PROBLEM DETAILS.
Write the data out again exactly, with no pictures.

ENTRIES SHOWN.

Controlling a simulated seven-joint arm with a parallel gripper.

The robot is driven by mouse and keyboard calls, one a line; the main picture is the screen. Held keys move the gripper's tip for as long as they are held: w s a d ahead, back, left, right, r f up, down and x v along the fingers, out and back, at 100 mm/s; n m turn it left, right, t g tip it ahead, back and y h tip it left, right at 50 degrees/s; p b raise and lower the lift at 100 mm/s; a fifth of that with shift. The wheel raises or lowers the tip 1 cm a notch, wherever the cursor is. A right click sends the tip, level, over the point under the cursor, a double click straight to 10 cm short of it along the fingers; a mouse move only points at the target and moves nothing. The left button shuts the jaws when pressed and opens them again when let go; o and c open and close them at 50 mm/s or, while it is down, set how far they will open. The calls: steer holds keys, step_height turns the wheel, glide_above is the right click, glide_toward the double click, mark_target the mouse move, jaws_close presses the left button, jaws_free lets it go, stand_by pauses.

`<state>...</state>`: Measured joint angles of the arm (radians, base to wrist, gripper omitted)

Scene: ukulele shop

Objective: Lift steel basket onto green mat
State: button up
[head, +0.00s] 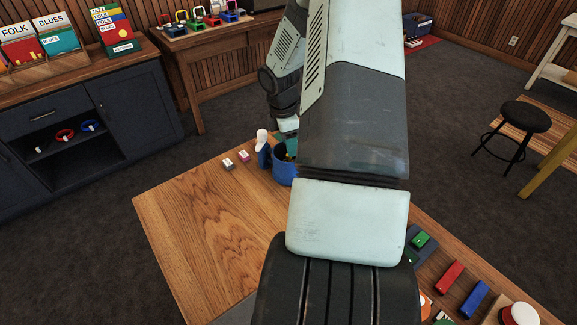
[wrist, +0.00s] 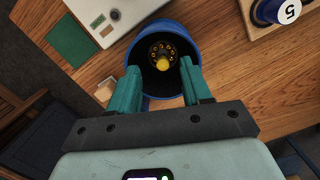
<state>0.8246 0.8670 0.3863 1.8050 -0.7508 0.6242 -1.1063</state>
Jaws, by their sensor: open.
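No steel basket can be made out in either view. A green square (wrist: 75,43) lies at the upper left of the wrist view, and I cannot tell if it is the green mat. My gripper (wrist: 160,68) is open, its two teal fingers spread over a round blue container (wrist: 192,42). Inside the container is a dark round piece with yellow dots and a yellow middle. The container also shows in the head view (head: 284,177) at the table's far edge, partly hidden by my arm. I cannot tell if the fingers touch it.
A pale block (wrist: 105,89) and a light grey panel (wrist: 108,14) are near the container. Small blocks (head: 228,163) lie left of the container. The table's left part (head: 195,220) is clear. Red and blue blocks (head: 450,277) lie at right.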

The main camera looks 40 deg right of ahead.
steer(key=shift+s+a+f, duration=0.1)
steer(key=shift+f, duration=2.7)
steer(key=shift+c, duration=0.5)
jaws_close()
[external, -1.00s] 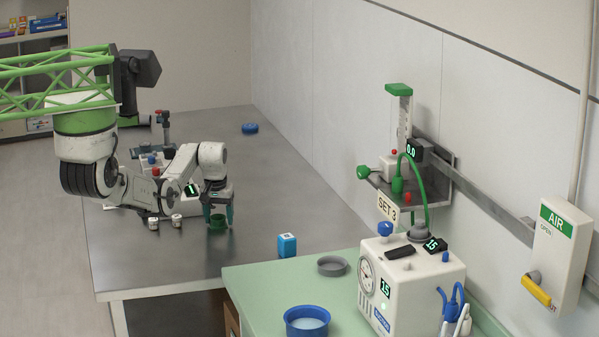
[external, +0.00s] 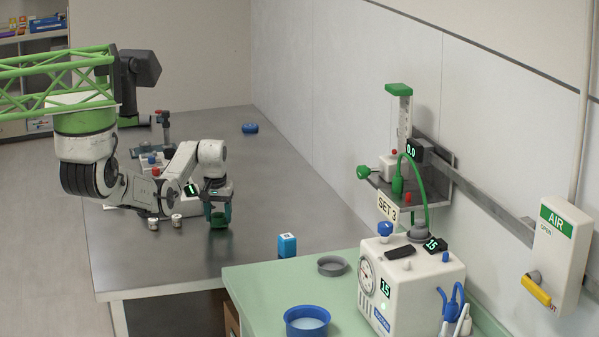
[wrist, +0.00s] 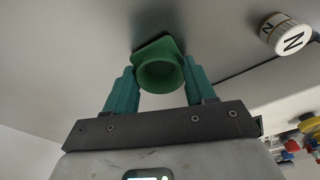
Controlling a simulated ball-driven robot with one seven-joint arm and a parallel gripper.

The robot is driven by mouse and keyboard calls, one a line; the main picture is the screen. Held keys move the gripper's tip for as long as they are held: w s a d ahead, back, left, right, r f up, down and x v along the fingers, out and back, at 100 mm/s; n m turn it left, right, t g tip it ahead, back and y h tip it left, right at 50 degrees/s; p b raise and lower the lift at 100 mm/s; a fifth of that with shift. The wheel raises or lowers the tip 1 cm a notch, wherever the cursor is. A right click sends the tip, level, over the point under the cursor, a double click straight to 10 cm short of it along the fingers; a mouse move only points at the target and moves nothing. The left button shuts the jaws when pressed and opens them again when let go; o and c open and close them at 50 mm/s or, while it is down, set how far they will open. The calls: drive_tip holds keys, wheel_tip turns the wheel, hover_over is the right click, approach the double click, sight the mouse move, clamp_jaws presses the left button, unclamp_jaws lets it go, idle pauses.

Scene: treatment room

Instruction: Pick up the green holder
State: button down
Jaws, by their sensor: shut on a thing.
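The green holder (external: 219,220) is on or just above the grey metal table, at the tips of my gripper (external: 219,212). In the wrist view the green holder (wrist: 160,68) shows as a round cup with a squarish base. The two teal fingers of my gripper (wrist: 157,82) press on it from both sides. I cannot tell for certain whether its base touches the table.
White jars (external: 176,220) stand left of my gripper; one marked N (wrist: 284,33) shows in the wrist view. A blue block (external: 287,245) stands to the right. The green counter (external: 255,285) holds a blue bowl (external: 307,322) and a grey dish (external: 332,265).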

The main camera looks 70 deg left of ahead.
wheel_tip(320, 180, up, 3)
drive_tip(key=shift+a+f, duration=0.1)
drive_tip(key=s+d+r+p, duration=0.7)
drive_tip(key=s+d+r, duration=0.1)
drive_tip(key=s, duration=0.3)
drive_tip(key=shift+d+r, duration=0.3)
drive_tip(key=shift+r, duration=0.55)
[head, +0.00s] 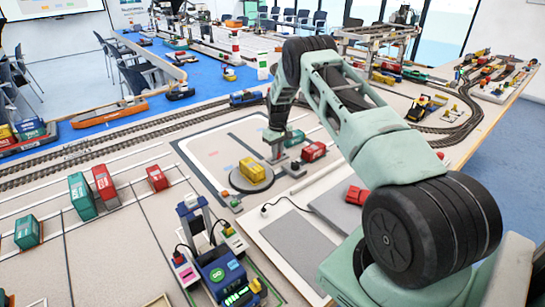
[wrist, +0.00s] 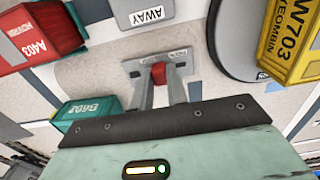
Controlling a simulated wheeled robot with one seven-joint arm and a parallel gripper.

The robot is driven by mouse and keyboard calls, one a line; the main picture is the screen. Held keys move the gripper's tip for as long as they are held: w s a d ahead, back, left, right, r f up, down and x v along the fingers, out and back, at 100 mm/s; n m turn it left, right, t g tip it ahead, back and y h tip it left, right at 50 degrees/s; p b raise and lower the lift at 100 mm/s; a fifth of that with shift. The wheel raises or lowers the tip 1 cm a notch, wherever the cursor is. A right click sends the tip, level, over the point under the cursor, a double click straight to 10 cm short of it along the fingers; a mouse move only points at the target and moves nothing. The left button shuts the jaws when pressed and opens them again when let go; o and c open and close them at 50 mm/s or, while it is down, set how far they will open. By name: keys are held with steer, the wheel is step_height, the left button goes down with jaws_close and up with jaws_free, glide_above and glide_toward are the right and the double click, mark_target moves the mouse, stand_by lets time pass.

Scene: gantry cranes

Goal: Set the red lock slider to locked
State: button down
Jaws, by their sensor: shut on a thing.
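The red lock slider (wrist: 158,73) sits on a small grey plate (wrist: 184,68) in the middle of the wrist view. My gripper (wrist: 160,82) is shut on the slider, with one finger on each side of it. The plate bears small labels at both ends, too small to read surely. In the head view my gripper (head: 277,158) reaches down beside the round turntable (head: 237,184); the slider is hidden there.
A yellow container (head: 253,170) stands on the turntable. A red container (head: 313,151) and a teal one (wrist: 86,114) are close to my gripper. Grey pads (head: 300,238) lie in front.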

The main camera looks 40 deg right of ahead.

THE RESPONSE.
Controlling a simulated seven-joint arm with a parallel gripper.

The robot is driven by mouse and keyboard calls, one a line; the main picture is the screen. Held keys move the gripper's tip for as long as they are held: w s a d ahead, back, left, right, r f up, down and x v along the fingers, out and back, at 100 mm/s; n m turn it left, right, t g tip it ahead, back and y h tip it left, right at 50 degrees/s; p b raise and lower the lift at 100 mm/s; a fifth of that with shift. The wheel raises or lowers the tip 1 cm a notch, wherever the cursor is. A right click sends the tip, level, over the point under the cursor, a double click straight to 10 cm short of it along the fingers; a mouse move only points at the target and moves nothing. The left button shuts the jaws when pressed and opens them again when let go; o and c open and close them at 50 mm/s or, while it is down, set how far they will open. The calls: steer holds keys, step_height turns the wheel, glide_above is the right click, glide_toward the double click, mark_target the mouse move, jaws_close presses the left button, jaws_free lets it go, stand_by pauses.

`<state>...</state>`: Measured joint angles of the arm (radians, base to wrist, gripper omitted)

Scene: ukulele shop

Objective: Lift steel basket onto green mat
State: button up
[head, +0.00s] 
[wrist, +0.00s] 
<state>0.8246 0.8670 0.3863 1.8050 -0.7508 0.6242 -1.1063</state>
Jaws, by their sensor: open.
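No steel basket can be made out in either view. A green square (wrist: 75,43) lies at the upper left of the wrist view, and I cannot tell if it is the green mat. My gripper (wrist: 160,68) is open, its two teal fingers spread over a round blue container (wrist: 192,42). Inside the container is a dark round piece with yellow dots and a yellow middle. The container also shows in the head view (head: 284,177) at the table's far edge, partly hidden by my arm. I cannot tell if the fingers touch it.
A pale block (wrist: 105,89) and a light grey panel (wrist: 108,14) are near the container. Small blocks (head: 228,163) lie left of the container. The table's left part (head: 195,220) is clear. Red and blue blocks (head: 450,277) lie at right.

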The main camera looks 40 deg right of ahead.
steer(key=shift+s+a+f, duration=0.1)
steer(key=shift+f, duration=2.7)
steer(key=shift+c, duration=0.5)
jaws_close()
[external, -1.00s] 
[external, +0.00s] 
[wrist, +0.00s] 
Controlling a simulated ball-driven robot with one seven-joint arm and a parallel gripper.

The robot is driven by mouse and keyboard calls, one a line; the main picture is the screen. Held keys move the gripper's tip for as long as they are held: w s a d ahead, back, left, right, r f up, down and x v along the fingers, out and back, at 100 mm/s; n m turn it left, right, t g tip it ahead, back and y h tip it left, right at 50 degrees/s; p b raise and lower the lift at 100 mm/s; a fifth of that with shift. The wheel raises or lowers the tip 1 cm a notch, wherever the cursor is. A right click sends the tip, level, over the point under the cursor, a double click straight to 10 cm short of it along the fingers; a mouse move only points at the target and moves nothing. The left button shuts the jaws when pressed and opens them again when let go; o and c open and close them at 50 mm/s or, while it is down, set how far they will open. The calls: drive_tip holds keys, wheel_tip turns the wheel, hover_over is the right click, approach the double click, sight the mouse move, clamp_jaws presses the left button, unclamp_jaws lets it go, idle pauses.

Scene: treatment room

Instruction: Pick up the green holder
State: button down
Jaws, by their sensor: shut on a thing.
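The green holder (external: 219,220) is on or just above the grey metal table, at the tips of my gripper (external: 219,212). In the wrist view the green holder (wrist: 160,68) shows as a round cup with a squarish base. The two teal fingers of my gripper (wrist: 157,82) press on it from both sides. I cannot tell for certain whether its base touches the table.
White jars (external: 176,220) stand left of my gripper; one marked N (wrist: 284,33) shows in the wrist view. A blue block (external: 287,245) stands to the right. The green counter (external: 255,285) holds a blue bowl (external: 307,322) and a grey dish (external: 332,265).

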The main camera looks 70 deg left of ahead.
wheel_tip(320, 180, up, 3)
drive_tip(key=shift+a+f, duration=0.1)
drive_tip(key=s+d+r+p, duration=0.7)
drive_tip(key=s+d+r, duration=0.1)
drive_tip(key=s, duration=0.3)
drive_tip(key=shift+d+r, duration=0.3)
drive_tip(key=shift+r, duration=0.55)
[head, +0.00s] 
[wrist, +0.00s] 
Controlling a simulated wheeled robot with one seven-joint arm and a parallel gripper.

The robot is driven by mouse and keyboard calls, one a line; the main picture is the screen. Held keys move the gripper's tip for as long as they are held: w s a d ahead, back, left, right, r f up, down and x v along the fingers, out and back, at 100 mm/s; n m turn it left, right, t g tip it ahead, back and y h tip it left, right at 50 degrees/s; p b raise and lower the lift at 100 mm/s; a fifth of that with shift. The wheel raises or lowers the tip 1 cm a notch, wherever the cursor is. A right click sends the tip, level, over the point under the cursor, a double click straight to 10 cm short of it along the fingers; a mouse move only points at the target and moves nothing. The left button shuts the jaws when pressed and opens them again when let go; o and c open and close them at 50 mm/s or, while it is down, set how far they will open. By name: keys are held with steer, the wheel is step_height, the left button goes down with jaws_close and up with jaws_free, glide_above and glide_toward are the right and the double click, mark_target moves the mouse, stand_by lets time pass.

Scene: gantry cranes

Goal: Set the red lock slider to locked
State: button down
Jaws, by their sensor: shut on a thing.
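The red lock slider (wrist: 158,73) sits on a small grey plate (wrist: 184,68) in the middle of the wrist view. My gripper (wrist: 160,82) is shut on the slider, with one finger on each side of it. The plate bears small labels at both ends, too small to read surely. In the head view my gripper (head: 277,158) reaches down beside the round turntable (head: 237,184); the slider is hidden there.
A yellow container (head: 253,170) stands on the turntable. A red container (head: 313,151) and a teal one (wrist: 86,114) are close to my gripper. Grey pads (head: 300,238) lie in front.

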The main camera looks 40 deg right of ahead.

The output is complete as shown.